In many organizations, the communications team doesn’t frame their outreach priorities the same way their colleagues in fundraising do – not to mention peers in IT, who come to the table with a very different set of imperatives and knowledge! Before deciding on specific tactics (such as implementing a marketing automation campaign or dare we say even a website refresh), your organizational leadership will benefit from a structured process that helps prioritize outreach goals, and projects the likely value generated by each project towards those goals.
Exploring and caring for your digital universe
With clarity and alignment on these org-level outreach goals, you may find that a web rebuild is still an urgent need. More likely, you will find that other projects that leverage, and perhaps integrate with your website, will create the most value. Often the most valuable projects are only tangentially related to technology, maybe your organization needs better governance and processes for content creation.
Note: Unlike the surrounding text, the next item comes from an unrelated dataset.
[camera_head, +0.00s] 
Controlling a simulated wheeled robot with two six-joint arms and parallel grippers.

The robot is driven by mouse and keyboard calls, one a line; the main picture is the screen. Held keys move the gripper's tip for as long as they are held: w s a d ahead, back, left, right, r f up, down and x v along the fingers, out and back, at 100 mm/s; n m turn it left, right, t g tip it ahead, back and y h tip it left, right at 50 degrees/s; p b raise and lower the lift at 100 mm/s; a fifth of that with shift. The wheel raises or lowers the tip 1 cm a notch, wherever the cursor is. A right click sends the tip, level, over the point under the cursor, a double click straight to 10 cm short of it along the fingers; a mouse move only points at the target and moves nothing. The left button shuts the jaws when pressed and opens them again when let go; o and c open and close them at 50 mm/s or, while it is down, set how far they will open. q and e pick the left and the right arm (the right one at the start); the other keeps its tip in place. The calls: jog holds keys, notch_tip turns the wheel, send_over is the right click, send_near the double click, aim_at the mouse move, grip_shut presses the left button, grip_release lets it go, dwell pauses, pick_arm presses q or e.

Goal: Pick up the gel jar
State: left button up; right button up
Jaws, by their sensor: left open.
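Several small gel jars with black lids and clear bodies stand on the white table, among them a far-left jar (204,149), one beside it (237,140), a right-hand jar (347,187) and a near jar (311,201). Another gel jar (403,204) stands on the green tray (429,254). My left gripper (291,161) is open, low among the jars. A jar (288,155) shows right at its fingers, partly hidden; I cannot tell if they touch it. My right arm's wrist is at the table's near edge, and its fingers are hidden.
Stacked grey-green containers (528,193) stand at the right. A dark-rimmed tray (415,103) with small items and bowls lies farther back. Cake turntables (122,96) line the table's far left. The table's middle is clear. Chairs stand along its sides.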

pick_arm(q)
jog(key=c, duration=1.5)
Maybe your outreach is more limited by your ability to re-engage audiences a second time or build deeper affinity with engaging rich experiences. Perhaps a systematic overhaul of outreach technology systems is called for, freeing up dollars for technology that delivers more value, and your first step is to create a practical roadmap. Or maybe you decide to focus on enhancing your CRM configuration and website integration as a next step.
The path forward will be unique for all organizations. Yet there’s at least one insight that’s universal: all this upfront effort and deep thinking on your outreach strategy will help your organization spend its money with value and outcomes as the deciding factors, rather than tradition.